La croissance est donc forte, à 139 %, mais en regard de ce que peut être le poids de l’édition – 4 milliards € – c’est encore une goutte d’eau dans l’océan. D’ailleurs, selon les données du Syndicat national de l’édition, le livre numérique représentait pour 2015 163,8 millions €, soit 6,5 % du CA global du livre.
izneo, qui cumule des casquettes de libraire, distributeur, abonnement pour le public comme pour les bibliothèques – avec une position assez dominante – réalise par ailleurs 1,156 million de CA. Une légère hausse de 3,39 % en regard de 2014, mais un résultat net qui se creuse, passant de 212.500 € de pertes à 644.400 €. En matière d'abonnement, difficile donc de parvenir à dégager une idée précise.
Seul indicateur auquel se reporter, les déclarations d’Hervé Gaymard, en mai dernier. Le député, membre du Conseil d’administration de la maison Dargaud, expliquait en effet qu’izneo avait apporté une forme de licence globale, dans le domaine de l’édition. « Il y a une offre légale, comme on dit, et attractive. Et d’après ce que l’on me dit, ce n’est pas un franc succès. Et il n’y a pas non plus un piratage énorme qui est pointé. »
Parvenir à chiffrer ce que peut représenter « pas un franc succès », est complexe. Entre 5 et 15 % du chiffre d’affaires ? Plus ? Sollicitée, la société nous explique être « en pleine refonte de ses parcours et offres clients et, de ce fait, nous ne souhaitons pas communiquer sur ces aspects tant que le lancement n’aura pas eu lieu ». Et de préciser : « La date de mise en production dépend encore d'un certain nombre de facteurs mais nous visons un lancement fin octobre/début novembre.»
Fnac a de son côté plusieurs réflexions sur le modèle, certainement avec Kobo, mais à cette heure, rien n’est encore défini. Une approche qui ressemblerait plus à celle de la téléphonie mobile, reposant sur un calque du forfait + smartphone, où le forfait serait remplacé par des ebooks et le téléphone par un lecteur ebook. Coralie Piton, directrice de la stratégie et du livre chez Fnac, assurait croire fermement au modèle de streaming, mais doutait du principe de l’offre à 10 € mensuels, peu ou prou.

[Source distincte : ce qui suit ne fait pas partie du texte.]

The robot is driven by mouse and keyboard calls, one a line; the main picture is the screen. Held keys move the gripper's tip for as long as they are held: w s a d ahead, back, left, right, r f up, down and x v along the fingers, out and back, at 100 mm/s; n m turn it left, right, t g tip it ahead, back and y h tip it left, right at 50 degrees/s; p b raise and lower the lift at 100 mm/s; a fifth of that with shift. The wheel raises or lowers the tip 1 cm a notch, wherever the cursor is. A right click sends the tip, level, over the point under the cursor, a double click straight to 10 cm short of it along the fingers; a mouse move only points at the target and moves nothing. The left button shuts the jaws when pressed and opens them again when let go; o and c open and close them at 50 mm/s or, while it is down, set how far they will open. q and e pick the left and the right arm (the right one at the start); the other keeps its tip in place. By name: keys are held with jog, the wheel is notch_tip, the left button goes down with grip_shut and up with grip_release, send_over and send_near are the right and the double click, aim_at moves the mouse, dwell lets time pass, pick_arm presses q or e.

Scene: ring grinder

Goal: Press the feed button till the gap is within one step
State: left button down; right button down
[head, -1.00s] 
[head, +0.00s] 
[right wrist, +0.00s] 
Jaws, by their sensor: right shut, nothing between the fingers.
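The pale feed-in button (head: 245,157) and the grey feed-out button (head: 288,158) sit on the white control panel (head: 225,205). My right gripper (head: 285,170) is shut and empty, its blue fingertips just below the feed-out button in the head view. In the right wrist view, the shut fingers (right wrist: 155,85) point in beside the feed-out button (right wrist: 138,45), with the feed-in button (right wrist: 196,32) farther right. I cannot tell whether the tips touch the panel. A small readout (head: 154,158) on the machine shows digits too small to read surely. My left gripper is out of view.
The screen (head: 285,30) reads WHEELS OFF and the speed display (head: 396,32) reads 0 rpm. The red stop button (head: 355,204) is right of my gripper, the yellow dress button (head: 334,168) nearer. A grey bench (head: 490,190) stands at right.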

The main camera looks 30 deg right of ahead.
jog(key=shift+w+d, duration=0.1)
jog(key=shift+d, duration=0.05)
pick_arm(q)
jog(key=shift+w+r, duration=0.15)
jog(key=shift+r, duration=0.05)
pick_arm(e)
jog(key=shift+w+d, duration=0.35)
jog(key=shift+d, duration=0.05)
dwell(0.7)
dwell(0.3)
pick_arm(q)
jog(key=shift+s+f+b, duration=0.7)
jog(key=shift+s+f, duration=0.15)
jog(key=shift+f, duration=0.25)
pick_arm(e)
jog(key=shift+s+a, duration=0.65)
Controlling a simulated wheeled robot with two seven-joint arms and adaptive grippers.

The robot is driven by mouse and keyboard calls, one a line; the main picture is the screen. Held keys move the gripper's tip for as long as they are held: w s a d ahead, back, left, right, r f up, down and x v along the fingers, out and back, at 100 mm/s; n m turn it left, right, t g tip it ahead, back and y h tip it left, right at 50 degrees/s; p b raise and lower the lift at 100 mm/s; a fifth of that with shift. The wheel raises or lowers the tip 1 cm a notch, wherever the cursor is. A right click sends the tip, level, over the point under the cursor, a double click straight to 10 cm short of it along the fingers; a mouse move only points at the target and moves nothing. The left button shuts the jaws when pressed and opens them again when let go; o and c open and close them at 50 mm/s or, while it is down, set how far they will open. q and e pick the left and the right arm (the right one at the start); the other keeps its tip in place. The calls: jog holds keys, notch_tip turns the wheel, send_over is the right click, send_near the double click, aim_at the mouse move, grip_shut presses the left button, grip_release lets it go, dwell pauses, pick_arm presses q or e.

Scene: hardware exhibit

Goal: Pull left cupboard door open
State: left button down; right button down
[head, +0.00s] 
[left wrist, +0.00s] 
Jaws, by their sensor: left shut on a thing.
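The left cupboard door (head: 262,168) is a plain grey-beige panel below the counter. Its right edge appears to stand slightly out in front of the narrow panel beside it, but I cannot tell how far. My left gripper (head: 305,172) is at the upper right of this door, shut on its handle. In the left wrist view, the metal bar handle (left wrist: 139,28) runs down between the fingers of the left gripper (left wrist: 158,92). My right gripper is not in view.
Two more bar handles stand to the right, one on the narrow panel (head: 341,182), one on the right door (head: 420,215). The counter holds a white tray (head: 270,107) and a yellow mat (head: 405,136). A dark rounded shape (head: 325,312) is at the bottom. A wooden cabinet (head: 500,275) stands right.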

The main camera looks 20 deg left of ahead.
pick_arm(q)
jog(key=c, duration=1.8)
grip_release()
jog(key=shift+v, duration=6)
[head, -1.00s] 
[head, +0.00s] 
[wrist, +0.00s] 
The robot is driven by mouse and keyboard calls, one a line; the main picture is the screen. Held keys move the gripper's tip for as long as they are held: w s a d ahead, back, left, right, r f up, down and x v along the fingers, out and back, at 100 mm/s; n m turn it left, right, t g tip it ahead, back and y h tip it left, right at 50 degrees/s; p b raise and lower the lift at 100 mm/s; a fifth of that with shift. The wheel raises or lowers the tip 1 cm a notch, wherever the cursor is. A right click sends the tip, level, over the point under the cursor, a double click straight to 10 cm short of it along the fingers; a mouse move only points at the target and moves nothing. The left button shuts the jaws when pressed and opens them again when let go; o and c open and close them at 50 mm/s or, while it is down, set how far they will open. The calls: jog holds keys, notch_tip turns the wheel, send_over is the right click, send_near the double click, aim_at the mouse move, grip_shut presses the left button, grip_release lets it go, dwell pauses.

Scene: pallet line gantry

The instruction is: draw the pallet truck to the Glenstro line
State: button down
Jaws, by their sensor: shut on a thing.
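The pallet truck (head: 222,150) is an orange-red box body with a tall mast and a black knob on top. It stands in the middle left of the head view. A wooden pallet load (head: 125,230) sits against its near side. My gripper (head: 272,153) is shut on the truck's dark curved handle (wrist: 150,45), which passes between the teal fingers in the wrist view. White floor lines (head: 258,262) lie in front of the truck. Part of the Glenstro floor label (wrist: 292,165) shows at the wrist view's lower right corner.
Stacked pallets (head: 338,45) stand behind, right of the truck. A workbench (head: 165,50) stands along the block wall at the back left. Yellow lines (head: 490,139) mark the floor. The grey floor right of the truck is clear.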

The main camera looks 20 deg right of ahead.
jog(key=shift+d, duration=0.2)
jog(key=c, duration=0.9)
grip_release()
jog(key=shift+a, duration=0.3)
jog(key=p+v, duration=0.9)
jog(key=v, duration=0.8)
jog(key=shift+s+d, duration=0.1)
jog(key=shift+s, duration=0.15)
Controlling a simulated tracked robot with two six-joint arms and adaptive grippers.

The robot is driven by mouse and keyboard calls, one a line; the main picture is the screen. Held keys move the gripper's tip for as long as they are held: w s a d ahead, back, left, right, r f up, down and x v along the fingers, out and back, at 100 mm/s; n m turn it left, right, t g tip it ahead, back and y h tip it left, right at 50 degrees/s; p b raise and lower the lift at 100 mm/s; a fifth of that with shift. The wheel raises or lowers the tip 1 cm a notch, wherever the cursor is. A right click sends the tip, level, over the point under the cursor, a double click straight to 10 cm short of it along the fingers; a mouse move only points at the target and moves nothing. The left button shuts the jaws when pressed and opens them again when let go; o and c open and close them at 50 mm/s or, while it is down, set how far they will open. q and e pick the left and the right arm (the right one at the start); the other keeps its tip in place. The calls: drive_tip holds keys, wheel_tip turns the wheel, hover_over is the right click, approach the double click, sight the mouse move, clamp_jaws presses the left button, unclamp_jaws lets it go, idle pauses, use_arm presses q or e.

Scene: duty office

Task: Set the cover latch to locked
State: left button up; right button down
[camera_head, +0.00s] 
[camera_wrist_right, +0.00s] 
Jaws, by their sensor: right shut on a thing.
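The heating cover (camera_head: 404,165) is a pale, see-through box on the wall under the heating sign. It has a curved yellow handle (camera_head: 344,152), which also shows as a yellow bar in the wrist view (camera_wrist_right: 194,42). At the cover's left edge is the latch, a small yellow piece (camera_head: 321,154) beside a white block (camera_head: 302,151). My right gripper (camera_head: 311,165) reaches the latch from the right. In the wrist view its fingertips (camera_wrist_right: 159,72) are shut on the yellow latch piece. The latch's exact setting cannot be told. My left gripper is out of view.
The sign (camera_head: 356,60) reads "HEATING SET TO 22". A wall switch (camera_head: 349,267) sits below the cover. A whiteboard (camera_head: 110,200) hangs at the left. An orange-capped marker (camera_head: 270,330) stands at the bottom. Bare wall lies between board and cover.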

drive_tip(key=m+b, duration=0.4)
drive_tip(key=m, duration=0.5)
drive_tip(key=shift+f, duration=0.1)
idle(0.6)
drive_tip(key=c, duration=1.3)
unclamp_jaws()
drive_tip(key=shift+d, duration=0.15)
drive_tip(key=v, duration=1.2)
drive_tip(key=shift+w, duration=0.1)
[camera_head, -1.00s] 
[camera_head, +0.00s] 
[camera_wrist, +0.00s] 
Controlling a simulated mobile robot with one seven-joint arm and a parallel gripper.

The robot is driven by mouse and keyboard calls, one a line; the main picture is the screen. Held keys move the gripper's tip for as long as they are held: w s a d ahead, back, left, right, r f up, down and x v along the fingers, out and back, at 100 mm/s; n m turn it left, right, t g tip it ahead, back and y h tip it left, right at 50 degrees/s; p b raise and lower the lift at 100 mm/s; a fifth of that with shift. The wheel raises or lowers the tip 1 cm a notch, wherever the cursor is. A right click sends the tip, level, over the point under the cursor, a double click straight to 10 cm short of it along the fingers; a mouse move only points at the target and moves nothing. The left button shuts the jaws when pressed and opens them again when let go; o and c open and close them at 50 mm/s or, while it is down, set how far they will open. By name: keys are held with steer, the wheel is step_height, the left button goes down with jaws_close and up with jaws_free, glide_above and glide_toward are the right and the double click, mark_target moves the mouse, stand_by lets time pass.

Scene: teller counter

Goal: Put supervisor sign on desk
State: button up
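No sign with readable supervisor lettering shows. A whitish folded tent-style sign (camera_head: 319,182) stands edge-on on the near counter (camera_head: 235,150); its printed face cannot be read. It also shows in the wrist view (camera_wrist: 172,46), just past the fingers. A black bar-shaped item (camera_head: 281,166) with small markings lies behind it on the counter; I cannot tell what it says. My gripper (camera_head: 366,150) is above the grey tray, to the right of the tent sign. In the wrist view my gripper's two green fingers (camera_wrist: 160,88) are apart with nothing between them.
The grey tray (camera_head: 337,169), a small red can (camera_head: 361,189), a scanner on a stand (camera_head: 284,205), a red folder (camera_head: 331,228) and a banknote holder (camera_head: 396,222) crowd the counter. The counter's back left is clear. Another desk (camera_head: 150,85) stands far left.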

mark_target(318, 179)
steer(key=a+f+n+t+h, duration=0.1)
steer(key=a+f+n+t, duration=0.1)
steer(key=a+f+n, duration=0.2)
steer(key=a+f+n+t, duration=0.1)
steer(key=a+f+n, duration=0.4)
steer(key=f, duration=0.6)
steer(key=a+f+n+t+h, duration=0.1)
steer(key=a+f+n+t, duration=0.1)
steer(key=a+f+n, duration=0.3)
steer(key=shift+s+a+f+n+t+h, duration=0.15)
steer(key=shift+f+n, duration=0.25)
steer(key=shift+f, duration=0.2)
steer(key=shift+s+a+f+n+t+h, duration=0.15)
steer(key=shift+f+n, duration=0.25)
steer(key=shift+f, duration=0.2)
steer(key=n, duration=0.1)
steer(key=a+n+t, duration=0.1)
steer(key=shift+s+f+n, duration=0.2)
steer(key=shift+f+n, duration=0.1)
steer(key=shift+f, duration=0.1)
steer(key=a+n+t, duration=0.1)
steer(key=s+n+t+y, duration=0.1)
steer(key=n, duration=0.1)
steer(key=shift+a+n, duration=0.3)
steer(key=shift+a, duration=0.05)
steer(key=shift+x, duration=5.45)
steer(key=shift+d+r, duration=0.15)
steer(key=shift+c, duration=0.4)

Quant à Amazon, il n'a simplement pas été sollicité : le cybermarchand a tendance à arroser la presse de déclarations-chocs sans aucune donnée intéressante. La rédaction respecte ce choix, mais n'a pas jugé bon de perdre son temps.
Selon les données collectées par ActuaLitté, les éditeurs constateraient une majorité de revenus liés à l'abonnement par leur présence dans Youboox, par rapport à Youscribe – de l’ordre de 90/10 – avec des variables. Par ailleurs, très peu sont présents sur la plateforme Abonnement Kindle – là encore à quelques exceptions.
Obtenir une perspective globale du marché est d’autant plus difficile que, pour faire vivre son offre, Amazon recourt aux ouvrages d’auteurs autopubliés. Si en matière de vente à l’unité, Amazon représente entre 40 et 60 % des ventes, « on peut légitimement attendre qu’ils réalisent, en France, l'équivalent du chiffre d’affaires que représentent Youscribe et Youboox », observe un éditeur numérique. Autrement dit, le marché global de l'abonnement représenterait autour de 2,5 millions € – chiffre à prendre avec des pincettes toutefois.
En France, trois marchés très distincts se confrontent, chacun porté par un acteur :
• Youscribe, repose sur une base de documents uploadés et librement (ou non) consultables, associée à une librairie (vente unitaire) ainsi qu’une offre d’abonnement – 8,99 €.
• Youboox, propose deux modèles, le freemium, où la lecture de livres est gratuite, avec l’affichage de publicités et l’abonnement – 7,99 €
• Abonnement Kindle, au catalogue notoirement constitué d’une offre de livres autopubliés, uniquement sur abonnement – 9,99 €.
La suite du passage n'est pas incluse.